Value function and Bellman equation
We have defined the value function for each states if we follow the policy $\pi$ as the expected return: $$ v_{\pi}(s) = E_{\pi}[G_t|S_t = s] = E_{\pi}[\sum_{k=0}^{\infty} \sigma^k R_{t+k+1}|S_t = s]$$
The state-value function for policy $\pi$ is: $$q_{\pi}(s,a)=E_{\pi}[G_t|S_t = s,A_t=a]=E_{\pi}[\sum_{k=0}^{\infty} \sigma^k R_{t+k+1}|S_t = s,A_t=a]$$
There are recursive properties for value function and state-action functions. We will encounter them many times afterwards. The Bellman equation for $v_{\pi}$ is: $$ v_{\pi}(s) = \sum_a \pi(a|s) \sum_{r,s’} p(r,s’|s,a)(r+\sigma v_{\pi}(s’)) $$ for all s $\in$ S
The Bellman equation for $q_{\pi}$ is:
$$ q_{\pi}(s,a) = \sum_{r,s’} p(r,s’|s,a)(r+\sigma \sum_{a’} \pi(a’|s’) q_{\pi}(s’,a’)) $$ for all s,a $\in$ S,A
To get more reward as possible, we want to find the optimal policy $\pi*$ (maybe many) and they share one optimal value function and state-action function. They also have recursive properties. They are called Bellman optimality equations. $$q*(s,a) = max_{\pi}q_{\pi}(s,a)=\pi(a|s) \sum_{r,s’} p(r,s’|s,a)(r+\sigma max_{a’} q*(s’,a’))$$
$$v*(s ) = max_{\pi}v_{\pi}(s)=max_{a} \sum_{r,s’} p(r,s’|s,a)(r+\sigma v*(s’))$$
Our goal is to find solutions so we can use greedy action to behave the best!
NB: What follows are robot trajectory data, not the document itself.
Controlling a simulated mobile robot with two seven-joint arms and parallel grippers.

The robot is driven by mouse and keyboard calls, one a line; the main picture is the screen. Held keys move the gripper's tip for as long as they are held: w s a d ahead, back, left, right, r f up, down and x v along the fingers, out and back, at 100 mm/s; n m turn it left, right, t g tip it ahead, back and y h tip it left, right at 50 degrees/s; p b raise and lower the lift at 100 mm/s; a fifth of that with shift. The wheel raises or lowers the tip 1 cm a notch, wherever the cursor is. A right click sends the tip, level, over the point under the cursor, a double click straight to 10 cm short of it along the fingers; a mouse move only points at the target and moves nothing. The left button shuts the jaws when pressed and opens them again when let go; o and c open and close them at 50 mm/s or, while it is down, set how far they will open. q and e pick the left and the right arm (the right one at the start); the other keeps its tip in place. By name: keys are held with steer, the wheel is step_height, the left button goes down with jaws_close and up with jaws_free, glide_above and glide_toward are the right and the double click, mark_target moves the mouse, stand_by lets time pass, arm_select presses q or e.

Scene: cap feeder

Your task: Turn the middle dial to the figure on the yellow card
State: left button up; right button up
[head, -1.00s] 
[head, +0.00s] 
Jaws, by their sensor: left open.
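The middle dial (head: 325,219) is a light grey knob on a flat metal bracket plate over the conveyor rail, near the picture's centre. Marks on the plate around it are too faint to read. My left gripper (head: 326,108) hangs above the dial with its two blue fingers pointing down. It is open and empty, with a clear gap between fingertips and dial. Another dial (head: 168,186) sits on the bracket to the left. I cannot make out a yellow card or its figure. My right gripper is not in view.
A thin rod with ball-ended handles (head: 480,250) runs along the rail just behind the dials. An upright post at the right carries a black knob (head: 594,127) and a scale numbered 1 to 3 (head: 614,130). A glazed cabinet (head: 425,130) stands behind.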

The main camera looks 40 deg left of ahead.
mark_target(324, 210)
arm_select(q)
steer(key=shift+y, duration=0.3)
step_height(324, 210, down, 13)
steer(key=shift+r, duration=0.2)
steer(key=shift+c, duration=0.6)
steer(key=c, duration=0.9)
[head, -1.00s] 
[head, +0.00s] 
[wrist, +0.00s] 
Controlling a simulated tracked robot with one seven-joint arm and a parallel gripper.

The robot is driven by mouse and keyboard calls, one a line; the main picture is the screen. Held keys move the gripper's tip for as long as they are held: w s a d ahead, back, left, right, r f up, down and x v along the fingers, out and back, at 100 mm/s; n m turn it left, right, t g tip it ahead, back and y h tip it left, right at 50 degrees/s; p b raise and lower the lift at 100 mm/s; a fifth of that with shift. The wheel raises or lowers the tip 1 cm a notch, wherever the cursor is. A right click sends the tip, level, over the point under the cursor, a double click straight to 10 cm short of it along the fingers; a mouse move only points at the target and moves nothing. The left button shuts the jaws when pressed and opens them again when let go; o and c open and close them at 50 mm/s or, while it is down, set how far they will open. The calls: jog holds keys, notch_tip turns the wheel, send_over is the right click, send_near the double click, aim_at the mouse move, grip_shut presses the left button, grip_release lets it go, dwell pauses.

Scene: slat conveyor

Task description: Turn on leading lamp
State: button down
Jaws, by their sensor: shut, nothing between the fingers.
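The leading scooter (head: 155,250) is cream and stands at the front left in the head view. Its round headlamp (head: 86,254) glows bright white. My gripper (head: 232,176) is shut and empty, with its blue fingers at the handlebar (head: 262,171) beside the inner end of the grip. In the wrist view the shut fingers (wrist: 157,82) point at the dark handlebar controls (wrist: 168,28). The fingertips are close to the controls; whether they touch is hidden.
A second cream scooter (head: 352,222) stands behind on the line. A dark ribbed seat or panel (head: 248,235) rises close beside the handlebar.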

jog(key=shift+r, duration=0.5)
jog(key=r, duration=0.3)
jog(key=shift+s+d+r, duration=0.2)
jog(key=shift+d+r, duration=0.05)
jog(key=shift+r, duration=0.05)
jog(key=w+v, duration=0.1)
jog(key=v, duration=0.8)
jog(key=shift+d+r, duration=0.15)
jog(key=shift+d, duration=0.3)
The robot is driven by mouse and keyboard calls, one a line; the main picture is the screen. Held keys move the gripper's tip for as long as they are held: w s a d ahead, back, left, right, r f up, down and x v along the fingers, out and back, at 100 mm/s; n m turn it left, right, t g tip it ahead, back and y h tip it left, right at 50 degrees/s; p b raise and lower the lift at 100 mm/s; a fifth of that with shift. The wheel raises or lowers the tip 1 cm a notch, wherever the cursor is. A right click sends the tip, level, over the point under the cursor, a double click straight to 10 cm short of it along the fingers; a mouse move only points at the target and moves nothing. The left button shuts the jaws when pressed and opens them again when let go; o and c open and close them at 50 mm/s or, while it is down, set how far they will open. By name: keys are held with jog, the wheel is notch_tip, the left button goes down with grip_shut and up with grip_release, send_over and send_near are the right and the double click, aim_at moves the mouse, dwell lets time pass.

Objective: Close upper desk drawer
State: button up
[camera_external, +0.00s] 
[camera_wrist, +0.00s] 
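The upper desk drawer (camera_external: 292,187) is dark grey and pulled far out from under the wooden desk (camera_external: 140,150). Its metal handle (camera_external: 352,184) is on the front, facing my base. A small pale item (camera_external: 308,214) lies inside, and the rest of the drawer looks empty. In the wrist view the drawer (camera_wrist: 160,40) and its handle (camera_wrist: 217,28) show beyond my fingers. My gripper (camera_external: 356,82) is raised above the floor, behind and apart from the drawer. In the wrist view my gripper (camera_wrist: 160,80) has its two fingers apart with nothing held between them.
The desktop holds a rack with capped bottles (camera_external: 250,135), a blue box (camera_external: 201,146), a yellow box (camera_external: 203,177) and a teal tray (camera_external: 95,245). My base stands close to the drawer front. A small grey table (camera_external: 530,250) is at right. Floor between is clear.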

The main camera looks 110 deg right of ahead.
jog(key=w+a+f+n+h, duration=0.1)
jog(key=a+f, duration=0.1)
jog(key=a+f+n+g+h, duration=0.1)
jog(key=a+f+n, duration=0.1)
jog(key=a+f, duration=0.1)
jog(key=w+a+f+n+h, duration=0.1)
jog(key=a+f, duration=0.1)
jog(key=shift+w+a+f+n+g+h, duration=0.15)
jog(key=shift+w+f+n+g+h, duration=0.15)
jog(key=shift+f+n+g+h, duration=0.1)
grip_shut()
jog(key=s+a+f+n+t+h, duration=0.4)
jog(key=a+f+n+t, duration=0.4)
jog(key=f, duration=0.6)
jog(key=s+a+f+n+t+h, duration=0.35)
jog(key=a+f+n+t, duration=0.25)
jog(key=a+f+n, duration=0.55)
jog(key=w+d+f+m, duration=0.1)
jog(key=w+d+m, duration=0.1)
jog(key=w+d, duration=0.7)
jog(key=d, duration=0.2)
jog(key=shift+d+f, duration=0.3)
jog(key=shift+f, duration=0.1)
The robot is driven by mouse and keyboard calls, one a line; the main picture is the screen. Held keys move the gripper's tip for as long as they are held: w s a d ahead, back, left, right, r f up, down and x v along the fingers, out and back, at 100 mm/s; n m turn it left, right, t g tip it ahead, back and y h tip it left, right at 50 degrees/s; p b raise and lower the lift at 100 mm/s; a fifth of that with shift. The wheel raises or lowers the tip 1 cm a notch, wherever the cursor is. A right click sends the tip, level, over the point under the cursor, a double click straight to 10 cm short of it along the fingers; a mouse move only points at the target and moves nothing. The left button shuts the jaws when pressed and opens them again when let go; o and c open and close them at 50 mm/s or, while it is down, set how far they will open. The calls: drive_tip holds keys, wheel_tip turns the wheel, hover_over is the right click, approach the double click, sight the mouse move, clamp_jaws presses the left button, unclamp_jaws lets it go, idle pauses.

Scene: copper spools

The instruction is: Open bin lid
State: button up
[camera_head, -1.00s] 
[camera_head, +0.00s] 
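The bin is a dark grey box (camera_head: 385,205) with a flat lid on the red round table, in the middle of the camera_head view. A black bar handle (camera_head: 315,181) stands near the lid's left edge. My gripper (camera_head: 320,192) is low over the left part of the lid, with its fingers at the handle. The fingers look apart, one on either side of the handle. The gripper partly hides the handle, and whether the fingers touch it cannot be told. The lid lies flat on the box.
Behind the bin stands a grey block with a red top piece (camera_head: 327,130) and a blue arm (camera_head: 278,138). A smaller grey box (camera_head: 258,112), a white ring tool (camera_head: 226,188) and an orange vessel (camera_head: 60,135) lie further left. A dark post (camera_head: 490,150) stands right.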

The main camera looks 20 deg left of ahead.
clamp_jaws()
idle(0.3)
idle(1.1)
It is a equation system with n state(unknowns) and n equations. So we can solve it by hand or using a solver. We can only do this under the condition that
- dynamics of the environment is known
- computational resources are sufficient to complete the computation (so not feasible for large models)
- the states have the Markov property
Now we are ready to see what we can do with DP! In general, it’s a method to iteratively or recurisvely achieve the result by dividing and reusing the problem.
Policy evalutaion
We define the value function at $k$ iteration as $v_k(s)$ for each state.
$$ v_{\pi,k+1}(s) = \sum_a \pi(a|s) \sum_{r,s’} p(r,s’|s,a)(r+\sigma v_{\pi,k}(s’)) $$
When $v_{k,\pi}$ achieves the true value function, it will not change.
Algorithm Input $\pi$
V = 0
V^ = 0
while True:
diff = 0
for s in S:
V^(s) = \sum_a \pi(a|s) \sum_{r,s'} p(r,s'|s,a)(r+\sigma V(s'))
diff = max(diff, |V^(s)-V(s)|)
V = V^
until diff < theta
Policy improvement
Policy improvement theorem: if $$ q_{\pi}(s,\pi’(s)) \geq q_{\pi}(s,\pi(s)) $$ for all s $\in$ S then $\pi’ \geq \pi$
if $$ q_{\pi}(s,\pi’(s)) > q_{\pi}(s,\pi(s)) $$ for all s $\in$ S then $\pi’ > \pi$
So if we improve policy by: $$ \pi’(s) = argmax_a \sum_{r,s’} p(s’,r|s,a) (r+\sigma v(s)) $$ we can find a strictly better policy $\pi’$ than $\pi$
Policy iteration
We bounce back and forth between policy evaluation and improvement until the policy is stable.
Algorithm
Generalized Policy iteration
It’s a general idea of letting policy evaluation and improvement iteract, regardless of granularity and details.
Value iteration
We can understand this as updating to compute Bellman optimality equation. It combines policy evaluation and improvement.
$$ v_{\pi,k+1}(s) = max_a\sum_{r,s’} p(r,s’|s,a)(r+\sigma v_{\pi,k}(s’)) $$
Asynchronous DP
It’s a DP that do not update systematically, but in any order. But it needs to update all states.
Alternatives to DP
Monte Carlo Method sample a lot of sequences, and compute the mean $$ v(s) = E(G|s) $$
Brute Force Search policy space to find the best one. Very time and space cost: $|A|^s$ Dynamic Programming
DP use Bootstrapping to improve efficiency. Bootstrapping use the other states we compute to compute the current state value function.
Better than Monte Carlo Brute Force, but also encounter problems with exponentially many states.